Extract from the entries below, exactly as given, only the lines from the line containing "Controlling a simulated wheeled" to the line containing "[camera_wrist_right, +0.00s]", both lines included.

— begin Supplied material —

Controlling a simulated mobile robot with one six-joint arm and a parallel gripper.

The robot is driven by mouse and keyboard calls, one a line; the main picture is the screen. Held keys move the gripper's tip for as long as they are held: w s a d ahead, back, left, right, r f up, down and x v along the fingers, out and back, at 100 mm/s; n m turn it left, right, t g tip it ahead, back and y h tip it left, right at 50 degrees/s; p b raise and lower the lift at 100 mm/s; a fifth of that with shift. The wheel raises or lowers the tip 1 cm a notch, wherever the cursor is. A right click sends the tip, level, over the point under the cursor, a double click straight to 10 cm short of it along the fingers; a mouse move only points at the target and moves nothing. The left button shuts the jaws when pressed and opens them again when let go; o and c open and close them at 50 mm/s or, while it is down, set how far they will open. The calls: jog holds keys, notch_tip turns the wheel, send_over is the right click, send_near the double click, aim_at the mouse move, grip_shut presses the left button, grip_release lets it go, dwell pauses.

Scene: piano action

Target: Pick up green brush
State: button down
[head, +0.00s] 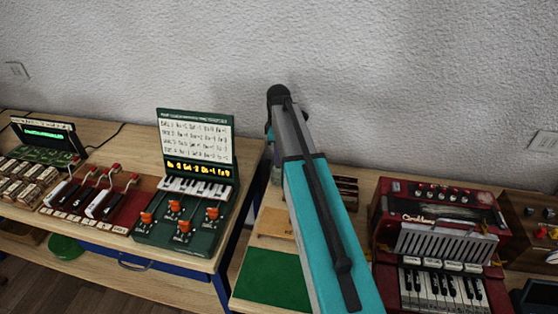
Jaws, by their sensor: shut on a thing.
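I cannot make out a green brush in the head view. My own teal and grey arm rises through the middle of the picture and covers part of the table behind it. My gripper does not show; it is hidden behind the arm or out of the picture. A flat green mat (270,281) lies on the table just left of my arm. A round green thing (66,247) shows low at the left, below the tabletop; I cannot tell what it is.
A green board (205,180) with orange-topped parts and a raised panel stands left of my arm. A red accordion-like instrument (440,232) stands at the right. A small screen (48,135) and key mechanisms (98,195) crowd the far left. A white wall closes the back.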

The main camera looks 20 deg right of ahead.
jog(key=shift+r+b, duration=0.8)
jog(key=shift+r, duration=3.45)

— end Supplied material —
— begin Supplied material —

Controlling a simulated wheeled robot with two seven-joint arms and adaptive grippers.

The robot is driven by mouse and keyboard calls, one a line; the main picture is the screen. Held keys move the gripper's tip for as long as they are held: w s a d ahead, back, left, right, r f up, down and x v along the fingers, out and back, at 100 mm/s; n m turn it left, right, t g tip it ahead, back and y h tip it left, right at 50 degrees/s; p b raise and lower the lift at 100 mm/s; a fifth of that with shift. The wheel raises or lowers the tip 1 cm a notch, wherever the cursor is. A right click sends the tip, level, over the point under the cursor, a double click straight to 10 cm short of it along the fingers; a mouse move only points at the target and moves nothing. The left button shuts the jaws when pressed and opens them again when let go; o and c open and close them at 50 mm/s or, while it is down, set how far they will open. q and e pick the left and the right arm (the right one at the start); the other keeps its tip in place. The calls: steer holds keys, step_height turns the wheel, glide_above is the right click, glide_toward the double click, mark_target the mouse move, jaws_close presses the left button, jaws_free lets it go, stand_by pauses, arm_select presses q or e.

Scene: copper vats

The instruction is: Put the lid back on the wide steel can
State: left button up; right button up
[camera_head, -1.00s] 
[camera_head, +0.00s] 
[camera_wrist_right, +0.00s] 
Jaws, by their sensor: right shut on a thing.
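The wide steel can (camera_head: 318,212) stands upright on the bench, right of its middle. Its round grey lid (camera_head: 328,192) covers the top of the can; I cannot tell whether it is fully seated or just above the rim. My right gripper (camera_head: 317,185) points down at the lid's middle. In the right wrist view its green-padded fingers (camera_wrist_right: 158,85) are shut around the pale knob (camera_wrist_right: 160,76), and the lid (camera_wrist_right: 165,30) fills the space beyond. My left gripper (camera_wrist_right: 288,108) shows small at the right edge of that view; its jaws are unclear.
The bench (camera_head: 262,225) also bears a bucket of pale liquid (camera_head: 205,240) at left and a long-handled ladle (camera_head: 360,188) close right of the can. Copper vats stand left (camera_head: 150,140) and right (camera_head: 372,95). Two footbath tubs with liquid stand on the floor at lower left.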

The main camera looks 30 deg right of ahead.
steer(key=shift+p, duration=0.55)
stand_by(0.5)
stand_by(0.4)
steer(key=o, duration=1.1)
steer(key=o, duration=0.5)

— end Supplied material —
— begin Supplied material —

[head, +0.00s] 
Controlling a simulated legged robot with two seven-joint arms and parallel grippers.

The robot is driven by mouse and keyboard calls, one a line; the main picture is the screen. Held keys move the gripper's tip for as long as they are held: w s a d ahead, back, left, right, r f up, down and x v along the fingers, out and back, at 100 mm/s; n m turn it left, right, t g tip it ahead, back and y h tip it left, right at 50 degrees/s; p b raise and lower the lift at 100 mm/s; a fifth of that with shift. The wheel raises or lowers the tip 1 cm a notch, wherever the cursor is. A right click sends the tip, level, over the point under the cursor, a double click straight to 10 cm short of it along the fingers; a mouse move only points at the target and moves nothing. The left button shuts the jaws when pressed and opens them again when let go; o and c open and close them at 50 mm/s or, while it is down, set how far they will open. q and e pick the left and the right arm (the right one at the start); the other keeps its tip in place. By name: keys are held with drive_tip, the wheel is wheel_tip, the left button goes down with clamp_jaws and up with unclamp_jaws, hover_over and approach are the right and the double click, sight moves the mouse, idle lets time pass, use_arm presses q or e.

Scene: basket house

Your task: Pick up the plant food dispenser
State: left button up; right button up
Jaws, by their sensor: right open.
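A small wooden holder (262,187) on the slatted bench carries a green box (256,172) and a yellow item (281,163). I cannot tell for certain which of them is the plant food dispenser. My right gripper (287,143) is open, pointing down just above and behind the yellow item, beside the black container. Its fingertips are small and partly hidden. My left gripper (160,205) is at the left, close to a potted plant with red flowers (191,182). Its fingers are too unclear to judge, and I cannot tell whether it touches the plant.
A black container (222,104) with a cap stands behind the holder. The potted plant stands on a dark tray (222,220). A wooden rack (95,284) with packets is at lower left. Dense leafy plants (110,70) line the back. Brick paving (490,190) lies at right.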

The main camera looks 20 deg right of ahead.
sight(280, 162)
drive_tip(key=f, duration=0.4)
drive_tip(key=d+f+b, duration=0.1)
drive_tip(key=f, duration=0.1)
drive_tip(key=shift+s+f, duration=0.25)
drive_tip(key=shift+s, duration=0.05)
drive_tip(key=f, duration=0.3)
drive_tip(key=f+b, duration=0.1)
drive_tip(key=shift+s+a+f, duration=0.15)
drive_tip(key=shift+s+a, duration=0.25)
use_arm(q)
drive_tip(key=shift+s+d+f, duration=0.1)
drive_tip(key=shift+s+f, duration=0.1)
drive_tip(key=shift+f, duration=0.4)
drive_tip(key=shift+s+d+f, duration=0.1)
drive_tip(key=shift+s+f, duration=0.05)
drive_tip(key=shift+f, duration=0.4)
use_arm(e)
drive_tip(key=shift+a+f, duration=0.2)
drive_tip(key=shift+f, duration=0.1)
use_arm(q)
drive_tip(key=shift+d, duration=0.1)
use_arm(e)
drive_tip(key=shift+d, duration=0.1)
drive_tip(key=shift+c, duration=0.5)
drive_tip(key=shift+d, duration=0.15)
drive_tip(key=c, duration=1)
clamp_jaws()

— end Supplied material —

§ Written response
Controlling a simulated wheeled robot with two seven-joint arms and adaptive grippers.

The robot is driven by mouse and keyboard calls, one a line; the main picture is the screen. Held keys move the gripper's tip for as long as they are held: w s a d ahead, back, left, right, r f up, down and x v along the fingers, out and back, at 100 mm/s; n m turn it left, right, t g tip it ahead, back and y h tip it left, right at 50 degrees/s; p b raise and lower the lift at 100 mm/s; a fifth of that with shift. The wheel raises or lowers the tip 1 cm a notch, wherever the cursor is. A right click sends the tip, level, over the point under the cursor, a double click straight to 10 cm short of it along the fingers; a mouse move only points at the target and moves nothing. The left button shuts the jaws when pressed and opens them again when let go; o and c open and close them at 50 mm/s or, while it is down, set how far they will open. q and e pick the left and the right arm (the right one at the start); the other keeps its tip in place. The calls: steer holds keys, step_height turns the wheel, glide_above is the right click, glide_toward the double click, mark_target the mouse move, jaws_close presses the left button, jaws_free lets it go, stand_by pauses, arm_select presses q or e.

Scene: copper vats

The instruction is: Put the lid back on the wide steel can
State: left button up; right button up
[camera_head, -1.00s] 
[camera_head, +0.00s] 
[camera_wrist_right, +0.00s] 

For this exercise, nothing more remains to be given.